• Au Musée d’Archéologie Nationale

    La reine Arégonde

    Présent du 29 août 09

    Coincés entre un Empire romain qui, même finissant, gardera son prestige, et un Empire carolingien qui se plut à les noircir, les temps mérovingiens ne se débarrassent que peu à peu de leur mauvaise réputation.

    Malgré les invasions sporadiques, la vie continue aux VIe-VIIIe siècles : le commerce avec l’Orient décline mais ne s’interrompt pas, celui avec la Méditerranée est florissant. Les voies romaines sont à jamais inscrites sur le sol européen et au-delà. Les rois bâtissent.
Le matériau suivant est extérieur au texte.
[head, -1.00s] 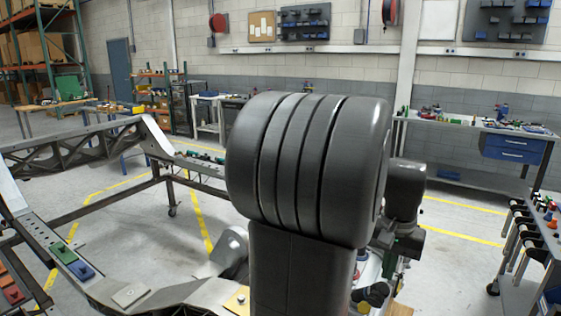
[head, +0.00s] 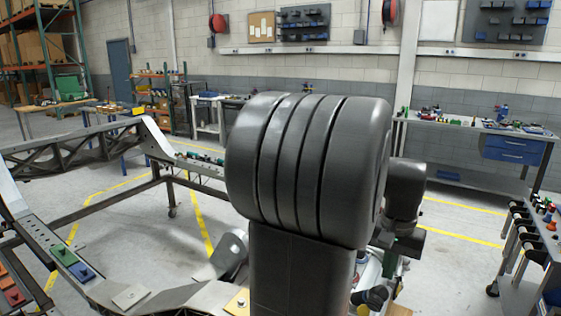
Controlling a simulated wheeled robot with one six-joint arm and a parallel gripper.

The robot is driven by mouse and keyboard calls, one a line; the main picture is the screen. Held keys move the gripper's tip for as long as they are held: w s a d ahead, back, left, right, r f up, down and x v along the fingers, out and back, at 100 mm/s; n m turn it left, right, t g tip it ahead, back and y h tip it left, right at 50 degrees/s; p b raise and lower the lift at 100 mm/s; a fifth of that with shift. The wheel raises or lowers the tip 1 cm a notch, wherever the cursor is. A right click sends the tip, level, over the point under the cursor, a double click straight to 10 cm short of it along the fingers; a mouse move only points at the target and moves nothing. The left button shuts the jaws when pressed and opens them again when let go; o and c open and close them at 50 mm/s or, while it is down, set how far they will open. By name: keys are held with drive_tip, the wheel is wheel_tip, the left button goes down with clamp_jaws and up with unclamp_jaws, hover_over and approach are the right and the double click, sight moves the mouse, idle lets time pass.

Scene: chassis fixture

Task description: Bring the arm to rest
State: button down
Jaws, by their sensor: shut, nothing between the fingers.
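My arm fills the middle of the head view, with a large dark ribbed joint on an upright link. A further dark part of my arm shows behind it to the right, reaching downward. My gripper's fingers cannot be made out; the big joint and link block much of the view behind them. No held object is visible.
The chassis frame (head: 85,155) spans the left, with small green and blue blocks (head: 72,262) on its near rail. A tool cart (head: 520,262) stands at right. A workbench (head: 470,128) stands behind at right. Open floor (head: 460,260) lies between arm and cart.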

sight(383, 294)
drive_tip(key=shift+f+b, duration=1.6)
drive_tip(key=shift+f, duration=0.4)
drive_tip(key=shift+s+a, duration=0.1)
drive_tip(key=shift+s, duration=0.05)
L’Eglise édifie, on n’y pense pas car il ne reste debout que le baptistère de Poitiers ; mais sous la plupart des églises et des cathédrales romanes, des fondations mérovingiennes attestent la santé de l’époque.

    La basilique de Saint-Denis n’a pas d’autre histoire : le mausolée du martyr, édifié en 313, est transformé en édifice par sainte Geneviève vers l’an 500, puis agrandi au VIe, au VIIe, avant de disparaître sous la vaste basilique médiévale. Les fouilles entreprises à l’époque moderne ont permis l’étude de quatre-vingts tombes mérovingiennes. Ce n’était pas encore une nécropole royale : seuls Dagobert Ier et son fils Clovis II y furent enterrés, mais déjà un lieu privilégié : des membres des familles royales, des notables ont souhaité être placés au plus près des saintes reliques.
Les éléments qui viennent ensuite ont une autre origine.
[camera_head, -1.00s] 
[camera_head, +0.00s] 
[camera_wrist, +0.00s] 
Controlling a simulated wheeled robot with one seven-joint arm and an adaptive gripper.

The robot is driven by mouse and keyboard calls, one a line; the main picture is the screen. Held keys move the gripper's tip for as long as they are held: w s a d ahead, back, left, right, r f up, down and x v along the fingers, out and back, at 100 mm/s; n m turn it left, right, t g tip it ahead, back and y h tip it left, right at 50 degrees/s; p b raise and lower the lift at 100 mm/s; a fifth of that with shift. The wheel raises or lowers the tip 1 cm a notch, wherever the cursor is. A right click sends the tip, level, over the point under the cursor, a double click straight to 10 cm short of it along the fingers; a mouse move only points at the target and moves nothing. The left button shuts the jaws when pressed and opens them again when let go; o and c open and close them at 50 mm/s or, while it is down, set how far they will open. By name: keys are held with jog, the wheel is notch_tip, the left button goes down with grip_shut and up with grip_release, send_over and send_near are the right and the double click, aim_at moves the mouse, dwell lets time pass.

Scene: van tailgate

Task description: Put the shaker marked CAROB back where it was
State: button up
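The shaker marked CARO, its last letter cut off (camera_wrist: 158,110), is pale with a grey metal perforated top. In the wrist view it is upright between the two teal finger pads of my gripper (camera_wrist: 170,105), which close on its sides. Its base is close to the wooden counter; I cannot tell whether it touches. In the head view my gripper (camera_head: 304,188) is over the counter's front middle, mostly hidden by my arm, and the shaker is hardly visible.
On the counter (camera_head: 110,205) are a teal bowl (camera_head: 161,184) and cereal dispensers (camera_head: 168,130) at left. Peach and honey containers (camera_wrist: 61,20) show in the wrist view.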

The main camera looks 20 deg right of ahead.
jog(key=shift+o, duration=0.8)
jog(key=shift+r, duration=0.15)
    L’exposition commémore particulièrement l’invention de la tombe de la reine Arégonde, en 1959 par Michel Fleury, grand archéologue et défenseur du Vieux Paris, auquel il faut associer Edouard Salin et Albert France-Lanord. La tombe d’Arégonde est une cuve de grès à couvercle, oblongue et trapézoïdale. Elle est modestement décorée de lignes dans le sens de la longueur, travaillées à la pointerolle. Aux petits côtés, les lignes sont obliques. La nécropole de Saint-Denis recelait des cuves en pierre, d’autres en plâtre qui étaient moulées en série : les artisans exploitaient le gypse local, de même qu’en Anjou ils privilégiaient l’ardoise régionale pour les inhumations (collégiale Saint-Martin). Le contenu de la cuve, étudié dans les années soixante, l’a été à nouveau avec les moyens modernes. Désormais Grégoire de Tours et AGLAE collaborent. (1)
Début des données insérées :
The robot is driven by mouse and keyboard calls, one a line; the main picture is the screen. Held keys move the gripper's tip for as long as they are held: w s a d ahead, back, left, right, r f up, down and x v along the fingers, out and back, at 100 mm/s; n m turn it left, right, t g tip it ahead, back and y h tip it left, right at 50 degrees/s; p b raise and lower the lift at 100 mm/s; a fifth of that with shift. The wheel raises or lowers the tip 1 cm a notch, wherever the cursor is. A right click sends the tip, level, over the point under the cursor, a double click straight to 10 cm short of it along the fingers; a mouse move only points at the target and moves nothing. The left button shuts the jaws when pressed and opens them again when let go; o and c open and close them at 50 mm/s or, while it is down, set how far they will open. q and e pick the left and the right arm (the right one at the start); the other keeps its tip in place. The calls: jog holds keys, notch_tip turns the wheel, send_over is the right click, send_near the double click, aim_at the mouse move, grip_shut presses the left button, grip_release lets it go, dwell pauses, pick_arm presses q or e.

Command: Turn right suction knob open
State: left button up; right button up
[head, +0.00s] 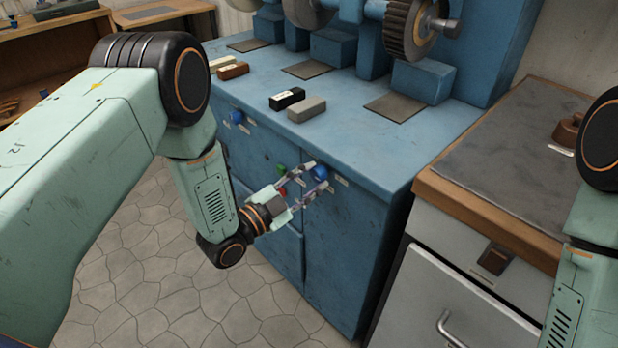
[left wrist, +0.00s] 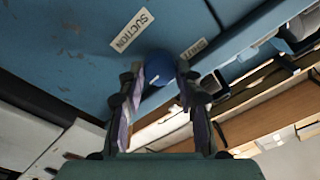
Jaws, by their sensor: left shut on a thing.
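The right suction knob (head: 319,173) is a round blue knob on the front of the blue machine cabinet, near its right end. My left gripper (head: 316,178) reaches it from the front, with one finger on each side. In the left wrist view, the blue knob (left wrist: 160,66) sits between the fingertips of the left gripper (left wrist: 161,72), beside a white SUCTION label (left wrist: 131,30). The left gripper is shut on this knob. How far the knob is turned cannot be told. My right gripper is out of view.
A green button (head: 281,170) and a red button (head: 283,190) sit close left of the gripper. Another blue knob (head: 237,117) is farther left. Small blocks (head: 306,109) lie on the blue bench top. A wooden-topped cabinet (head: 490,190) stands right. The stone floor in front is clear.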

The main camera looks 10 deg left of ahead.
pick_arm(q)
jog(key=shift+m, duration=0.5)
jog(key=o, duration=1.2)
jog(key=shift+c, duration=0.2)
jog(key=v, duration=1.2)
    Arégonde est une bru de Clovis. Elle fut l’épouse de Clotaire Ier (511-561 : roi de Soisson, roi de Reims, roi des Francs), et la mère de Chilpéric Ier, roi de Soisson et de Neustrie (561-584). Ecrivant dans la seconde moitié du siècle, Grégoire de Tours raconte qu’Ingonde, première épouse de Clotaire, demanda à son royal époux pour sa propre sœur Arégonde, un mari digne d’elle, à savoir le plus parfait possible. Le roi estima qu’il était le seul homme qui répondît à de telles exigences et sans barguigner épousa la sœur de sa femme qui accepta ce mariage avec soumission. Mais on dit qu’en fait Ingonde était morte quand Clotaire épousa sa sœur ; il s’agit de lévirat puisqu’il épousa par la suite la veuve de son frère Clodomir puis celle de son petit-neveu Theodebald. Il fut également marié à Radegonde, la sainte que l’on sait.

    Au physique, la science le dit, Arégonde mesurait dans les 1m 50, était gracile. Elle boitait de la jambe droite, suite d’une poliomyélite contractée à cinq ans ; handicap qui lui provoqua une méchante entorse. Elle souffrait d’arthrose cervicale et lombaire, peut-être de diabète. Elle est morte dans les années 570, âgée d’une soixantaine d’années.

    Les résidus de tissus, de cuir, dégagés du magma tombal, passés au crible électronique, permettent de reconstituer le costume d’apparat dans lequel elle fut ensevelie. Son manteau était teint de pourpre, privilège royal hérité de Rome et en usage à Byzance. Elle portait un voile de samit, étoffe orientale damassée. On sait que, avec ces étoffes luxueuses et parées du prestige de l’Orient, l’Eglise enveloppa souvent des reliques. Un beau-fils d’Arégonde, Sigebert roi d’Austrasie et de Reims, déroba d’ailleurs dans la basilique Saint-Denis, à ce que rapporte Grégoire, le voile précieux qui couvrait le saint tombeau.

    Les bijoux, les plaques-boucles et contre-boucles de ceinture, les fibules, les épingles sont métalliques, cloisonnés et souvent garnis de grenats et pâtes de verre (illustration) : Saint Eloi  excellera quelques décennies plus tard dans cette technique, réalisant par exemple ainsi la croix de Saint-Denis, dont, vandalisée à la Révolution, il reste un minuscule fragment (BnF, Cabinet des Médailles). Le décor est géométrique, zoomorphique, à entrelacs : c’est le décor typiquement « barbare » d’une communauté qui affirme ses origines franques.

    Samuel

    (1) AGLAE est l’accélérateur de particules du C2RMF, Centre de Recherche et de Restauration des Musées de France.

     

    Tombes mérovingiennes de la basilique Saint-Denis, La science au service de l’archéologie.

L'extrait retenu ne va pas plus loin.